Of rules, concurrence and science standards…
The intricacies of the state’s administrative rules process create this twist to tomorrow’s House Education Committee consideration of school science standards: It may not matter what the panel does.
Last year, because the House committee insisted on deleting five sections regarding climate change from the standards, while leaving the other 370 sections intact, the Senate Education Committee essentially was forced to go along. The Senate panel, after hearing strong testimony against the move, asked House members to reconsider, but they declined. So the Senate panel agreed to back the House’s move; if the two houses had taken differing positions, Idaho would have reverted back to its previous science standards, which hadn’t been updated since 2001.

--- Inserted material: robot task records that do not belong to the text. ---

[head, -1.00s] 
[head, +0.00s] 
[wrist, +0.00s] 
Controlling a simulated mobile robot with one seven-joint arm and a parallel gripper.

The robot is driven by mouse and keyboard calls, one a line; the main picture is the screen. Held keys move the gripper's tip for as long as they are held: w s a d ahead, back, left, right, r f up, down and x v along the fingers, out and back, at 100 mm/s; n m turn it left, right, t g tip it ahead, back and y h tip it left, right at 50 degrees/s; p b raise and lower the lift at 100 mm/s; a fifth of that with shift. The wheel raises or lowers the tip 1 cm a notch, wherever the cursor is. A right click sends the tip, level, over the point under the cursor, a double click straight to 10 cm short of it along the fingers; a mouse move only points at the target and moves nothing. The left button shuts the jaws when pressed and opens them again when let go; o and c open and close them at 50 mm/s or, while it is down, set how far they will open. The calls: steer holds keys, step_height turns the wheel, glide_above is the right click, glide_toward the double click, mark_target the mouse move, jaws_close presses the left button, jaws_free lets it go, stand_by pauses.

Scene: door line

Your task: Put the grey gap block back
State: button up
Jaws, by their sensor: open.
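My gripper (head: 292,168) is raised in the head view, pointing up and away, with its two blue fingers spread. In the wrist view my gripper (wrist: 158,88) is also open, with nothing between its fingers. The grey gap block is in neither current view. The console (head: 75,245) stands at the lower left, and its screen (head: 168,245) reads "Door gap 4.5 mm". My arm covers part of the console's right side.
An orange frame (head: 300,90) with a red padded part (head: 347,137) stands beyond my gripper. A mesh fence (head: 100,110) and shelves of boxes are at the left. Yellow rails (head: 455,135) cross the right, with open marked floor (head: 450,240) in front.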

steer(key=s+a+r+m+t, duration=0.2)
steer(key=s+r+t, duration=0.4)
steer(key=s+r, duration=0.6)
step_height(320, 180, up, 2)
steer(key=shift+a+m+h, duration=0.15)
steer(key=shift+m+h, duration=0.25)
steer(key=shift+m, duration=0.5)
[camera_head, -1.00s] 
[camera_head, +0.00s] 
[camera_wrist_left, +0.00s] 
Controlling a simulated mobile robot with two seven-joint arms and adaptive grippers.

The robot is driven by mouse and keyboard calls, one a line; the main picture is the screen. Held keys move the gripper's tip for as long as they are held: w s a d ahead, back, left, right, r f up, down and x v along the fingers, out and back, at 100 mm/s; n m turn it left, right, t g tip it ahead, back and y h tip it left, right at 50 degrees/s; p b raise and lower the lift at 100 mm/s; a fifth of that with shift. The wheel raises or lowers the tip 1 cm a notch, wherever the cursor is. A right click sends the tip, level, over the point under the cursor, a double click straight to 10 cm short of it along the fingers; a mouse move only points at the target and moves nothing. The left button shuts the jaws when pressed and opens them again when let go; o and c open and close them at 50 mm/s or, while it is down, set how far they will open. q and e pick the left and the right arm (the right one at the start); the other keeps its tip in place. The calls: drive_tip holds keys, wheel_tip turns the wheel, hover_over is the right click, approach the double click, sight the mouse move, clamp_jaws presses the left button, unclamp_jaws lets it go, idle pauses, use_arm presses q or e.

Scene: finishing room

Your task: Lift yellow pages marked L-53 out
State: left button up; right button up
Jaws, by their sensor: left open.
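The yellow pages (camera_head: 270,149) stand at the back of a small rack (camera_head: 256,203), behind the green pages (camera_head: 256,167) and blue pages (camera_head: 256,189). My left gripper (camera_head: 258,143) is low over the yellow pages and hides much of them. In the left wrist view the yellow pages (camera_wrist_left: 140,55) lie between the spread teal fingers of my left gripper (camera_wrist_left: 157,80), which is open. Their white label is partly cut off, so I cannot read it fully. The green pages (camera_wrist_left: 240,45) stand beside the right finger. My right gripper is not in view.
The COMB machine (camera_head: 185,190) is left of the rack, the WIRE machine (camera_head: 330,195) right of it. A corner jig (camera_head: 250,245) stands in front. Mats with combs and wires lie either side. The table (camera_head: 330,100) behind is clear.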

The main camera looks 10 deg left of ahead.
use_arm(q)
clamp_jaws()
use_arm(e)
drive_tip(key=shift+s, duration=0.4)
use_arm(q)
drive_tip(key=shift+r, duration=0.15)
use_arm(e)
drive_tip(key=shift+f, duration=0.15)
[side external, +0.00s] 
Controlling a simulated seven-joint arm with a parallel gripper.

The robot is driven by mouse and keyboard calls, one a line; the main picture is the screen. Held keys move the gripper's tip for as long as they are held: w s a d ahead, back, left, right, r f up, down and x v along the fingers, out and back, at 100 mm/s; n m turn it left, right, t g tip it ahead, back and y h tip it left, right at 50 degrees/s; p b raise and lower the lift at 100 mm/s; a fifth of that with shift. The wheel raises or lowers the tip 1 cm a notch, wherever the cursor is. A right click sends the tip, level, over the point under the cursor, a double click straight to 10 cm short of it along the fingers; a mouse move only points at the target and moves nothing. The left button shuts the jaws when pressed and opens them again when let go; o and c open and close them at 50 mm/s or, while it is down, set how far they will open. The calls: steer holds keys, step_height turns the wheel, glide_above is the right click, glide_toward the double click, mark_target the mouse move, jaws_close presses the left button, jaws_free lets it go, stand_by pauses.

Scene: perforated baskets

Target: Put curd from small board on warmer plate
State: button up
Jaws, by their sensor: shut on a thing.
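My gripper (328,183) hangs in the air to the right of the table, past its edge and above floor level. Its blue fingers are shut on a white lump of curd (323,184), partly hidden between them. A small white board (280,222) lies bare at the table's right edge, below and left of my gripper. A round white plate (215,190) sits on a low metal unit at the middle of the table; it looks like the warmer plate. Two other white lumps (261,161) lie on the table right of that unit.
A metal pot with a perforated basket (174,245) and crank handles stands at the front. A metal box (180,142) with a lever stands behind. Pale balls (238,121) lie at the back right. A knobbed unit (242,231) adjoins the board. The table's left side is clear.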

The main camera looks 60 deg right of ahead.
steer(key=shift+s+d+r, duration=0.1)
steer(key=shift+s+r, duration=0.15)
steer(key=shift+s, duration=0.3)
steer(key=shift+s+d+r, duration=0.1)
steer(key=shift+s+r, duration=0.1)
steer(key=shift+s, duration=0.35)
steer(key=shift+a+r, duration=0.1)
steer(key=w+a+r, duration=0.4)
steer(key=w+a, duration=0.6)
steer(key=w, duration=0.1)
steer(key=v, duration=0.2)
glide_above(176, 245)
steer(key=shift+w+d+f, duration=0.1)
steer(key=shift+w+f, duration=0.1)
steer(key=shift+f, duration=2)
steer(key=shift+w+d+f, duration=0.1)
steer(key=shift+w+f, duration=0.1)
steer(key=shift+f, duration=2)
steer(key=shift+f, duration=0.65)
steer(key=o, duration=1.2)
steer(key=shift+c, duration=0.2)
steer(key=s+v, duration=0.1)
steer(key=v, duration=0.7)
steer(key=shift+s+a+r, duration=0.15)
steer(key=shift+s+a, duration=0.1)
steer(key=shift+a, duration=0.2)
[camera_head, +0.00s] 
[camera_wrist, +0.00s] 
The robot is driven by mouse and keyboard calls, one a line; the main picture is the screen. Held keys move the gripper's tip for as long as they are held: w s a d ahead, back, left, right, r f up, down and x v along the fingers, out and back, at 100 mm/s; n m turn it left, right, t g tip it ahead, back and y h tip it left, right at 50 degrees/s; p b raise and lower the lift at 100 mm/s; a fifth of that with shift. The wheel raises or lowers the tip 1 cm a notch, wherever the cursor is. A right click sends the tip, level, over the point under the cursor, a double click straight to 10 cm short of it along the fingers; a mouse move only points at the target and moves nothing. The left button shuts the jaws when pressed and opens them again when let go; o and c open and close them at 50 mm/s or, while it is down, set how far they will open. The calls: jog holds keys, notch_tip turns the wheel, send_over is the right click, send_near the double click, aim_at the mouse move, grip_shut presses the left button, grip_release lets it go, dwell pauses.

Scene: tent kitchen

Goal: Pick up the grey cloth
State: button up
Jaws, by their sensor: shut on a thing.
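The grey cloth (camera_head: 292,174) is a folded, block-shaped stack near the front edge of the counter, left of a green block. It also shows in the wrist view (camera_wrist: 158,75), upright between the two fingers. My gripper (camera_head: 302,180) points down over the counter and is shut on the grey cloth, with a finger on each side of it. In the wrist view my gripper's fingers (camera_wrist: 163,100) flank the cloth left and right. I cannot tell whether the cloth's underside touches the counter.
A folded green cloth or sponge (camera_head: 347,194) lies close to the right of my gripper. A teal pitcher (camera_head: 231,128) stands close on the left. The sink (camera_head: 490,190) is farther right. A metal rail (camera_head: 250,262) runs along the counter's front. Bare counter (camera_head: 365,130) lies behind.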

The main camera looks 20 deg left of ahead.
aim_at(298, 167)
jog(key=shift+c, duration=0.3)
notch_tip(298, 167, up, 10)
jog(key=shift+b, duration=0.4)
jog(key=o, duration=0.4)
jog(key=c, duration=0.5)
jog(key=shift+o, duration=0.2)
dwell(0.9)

But that was when the standards were before the Legislature as a temporary rule. “Temporary rules have to be extended by concurrent resolution in order to remain beyond the end of the session,” said Dennis Stevenson, state administrative rules coordinator. “It requires a concurrent resolution in order to remain in effect.”
But this year, the rule is back in its final version, not as a temporary rule, but as a pending rule. “It’s going to require a concurrent resolution of both houses to reject that,” Stevenson said.
That means if one house wants to reject all or part of the rule, but the other doesn’t, the rule stands. “They both have to agree that they’re going to reject something out of that rule in order for that to happen,” Stevenson said.
Senate Education Committee Chairman Dean Mortimer, R-Idaho Falls, hasn’t yet scheduled a review of the science standards rule in his committee. “I do think that it’s important to let the process have time, to go through the legislative process,” he said. “You need to let people have a chance to weigh in.”
He said he’ll schedule the matter in his committee once the House panel has acted. “It’ll resolve itself, I believe, within the next two to three weeks,” Mortimer said. “We’ll either concur or not with what they do.”